▶ [TASK TO COMPLETE]: Check the listing below line by line and report how many lines hold "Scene", with no other words.

▶ [PROVIDED INFORMATION]:
☆ ☆ ☆
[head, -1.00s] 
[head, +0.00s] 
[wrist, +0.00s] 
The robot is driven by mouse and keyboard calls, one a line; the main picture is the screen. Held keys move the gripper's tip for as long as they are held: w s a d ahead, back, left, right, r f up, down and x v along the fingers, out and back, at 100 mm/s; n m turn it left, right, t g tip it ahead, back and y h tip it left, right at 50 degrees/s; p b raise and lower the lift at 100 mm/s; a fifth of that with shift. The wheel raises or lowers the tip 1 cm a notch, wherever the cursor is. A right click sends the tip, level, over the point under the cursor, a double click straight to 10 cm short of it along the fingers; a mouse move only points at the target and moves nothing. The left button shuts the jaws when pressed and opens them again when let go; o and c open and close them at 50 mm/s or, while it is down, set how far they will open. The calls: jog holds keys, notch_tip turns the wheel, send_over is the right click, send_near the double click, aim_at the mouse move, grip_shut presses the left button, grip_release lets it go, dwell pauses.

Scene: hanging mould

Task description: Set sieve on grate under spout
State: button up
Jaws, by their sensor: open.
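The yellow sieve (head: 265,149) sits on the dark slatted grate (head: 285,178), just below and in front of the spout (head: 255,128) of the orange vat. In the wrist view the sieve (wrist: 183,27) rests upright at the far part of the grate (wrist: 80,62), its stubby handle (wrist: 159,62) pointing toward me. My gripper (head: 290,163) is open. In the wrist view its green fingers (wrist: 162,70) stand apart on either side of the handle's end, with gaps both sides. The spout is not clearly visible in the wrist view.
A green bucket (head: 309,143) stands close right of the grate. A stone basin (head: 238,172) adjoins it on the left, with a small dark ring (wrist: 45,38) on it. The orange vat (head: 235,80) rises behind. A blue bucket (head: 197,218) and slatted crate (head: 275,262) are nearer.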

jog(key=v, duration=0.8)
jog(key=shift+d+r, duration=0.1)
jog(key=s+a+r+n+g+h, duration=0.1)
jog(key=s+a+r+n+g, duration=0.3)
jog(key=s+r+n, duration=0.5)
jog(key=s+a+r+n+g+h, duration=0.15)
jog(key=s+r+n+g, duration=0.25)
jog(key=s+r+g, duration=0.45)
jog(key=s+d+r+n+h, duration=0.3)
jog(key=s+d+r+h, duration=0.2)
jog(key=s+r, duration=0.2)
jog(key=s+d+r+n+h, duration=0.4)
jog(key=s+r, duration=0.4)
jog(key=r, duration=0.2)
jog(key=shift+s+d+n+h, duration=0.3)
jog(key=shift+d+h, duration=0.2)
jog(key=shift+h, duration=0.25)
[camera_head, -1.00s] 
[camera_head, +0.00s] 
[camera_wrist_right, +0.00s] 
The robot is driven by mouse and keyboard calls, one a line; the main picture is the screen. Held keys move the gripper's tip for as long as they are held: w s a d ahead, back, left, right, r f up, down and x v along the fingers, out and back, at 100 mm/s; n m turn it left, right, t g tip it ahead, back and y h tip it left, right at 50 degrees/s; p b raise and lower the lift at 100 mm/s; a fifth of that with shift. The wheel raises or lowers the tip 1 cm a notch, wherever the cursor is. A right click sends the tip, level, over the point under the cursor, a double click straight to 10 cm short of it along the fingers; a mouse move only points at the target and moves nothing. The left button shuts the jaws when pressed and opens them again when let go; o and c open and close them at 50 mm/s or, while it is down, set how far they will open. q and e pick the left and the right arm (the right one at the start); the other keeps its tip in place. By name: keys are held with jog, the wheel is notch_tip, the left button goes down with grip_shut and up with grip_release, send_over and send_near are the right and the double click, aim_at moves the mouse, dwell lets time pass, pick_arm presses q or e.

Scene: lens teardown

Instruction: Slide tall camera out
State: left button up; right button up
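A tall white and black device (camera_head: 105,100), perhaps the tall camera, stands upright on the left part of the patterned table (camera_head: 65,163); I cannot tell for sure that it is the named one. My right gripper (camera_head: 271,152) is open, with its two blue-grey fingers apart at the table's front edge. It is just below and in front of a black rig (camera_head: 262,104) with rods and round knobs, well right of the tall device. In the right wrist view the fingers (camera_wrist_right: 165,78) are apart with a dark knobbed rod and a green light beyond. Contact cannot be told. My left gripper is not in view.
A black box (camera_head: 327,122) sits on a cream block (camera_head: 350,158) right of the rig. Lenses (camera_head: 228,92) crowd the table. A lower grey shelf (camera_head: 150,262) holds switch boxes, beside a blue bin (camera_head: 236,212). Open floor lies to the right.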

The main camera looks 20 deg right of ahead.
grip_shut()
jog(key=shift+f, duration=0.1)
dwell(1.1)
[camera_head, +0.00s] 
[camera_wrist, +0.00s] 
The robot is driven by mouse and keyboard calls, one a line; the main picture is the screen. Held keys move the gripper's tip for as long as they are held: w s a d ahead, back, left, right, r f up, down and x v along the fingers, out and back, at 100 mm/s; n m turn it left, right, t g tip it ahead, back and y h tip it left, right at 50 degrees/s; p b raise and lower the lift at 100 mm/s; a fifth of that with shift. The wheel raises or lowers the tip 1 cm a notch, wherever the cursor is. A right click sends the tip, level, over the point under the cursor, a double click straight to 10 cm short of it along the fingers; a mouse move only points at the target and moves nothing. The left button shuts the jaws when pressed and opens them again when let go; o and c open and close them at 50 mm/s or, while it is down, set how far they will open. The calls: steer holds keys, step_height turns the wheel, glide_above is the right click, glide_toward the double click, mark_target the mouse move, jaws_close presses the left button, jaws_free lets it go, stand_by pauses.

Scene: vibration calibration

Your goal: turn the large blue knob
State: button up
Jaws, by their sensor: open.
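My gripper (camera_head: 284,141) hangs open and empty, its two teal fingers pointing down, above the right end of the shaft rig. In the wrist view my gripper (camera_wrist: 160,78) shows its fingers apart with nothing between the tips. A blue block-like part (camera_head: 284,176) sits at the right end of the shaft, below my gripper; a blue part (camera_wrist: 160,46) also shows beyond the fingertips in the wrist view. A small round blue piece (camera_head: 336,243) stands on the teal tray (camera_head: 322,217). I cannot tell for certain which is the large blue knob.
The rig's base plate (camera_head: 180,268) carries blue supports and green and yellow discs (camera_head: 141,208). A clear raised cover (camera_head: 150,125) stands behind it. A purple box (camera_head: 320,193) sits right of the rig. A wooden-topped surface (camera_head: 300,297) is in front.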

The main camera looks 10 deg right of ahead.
☆ ☆ ☆
▶ [OUTPUT OF THE EXERCISE]: 3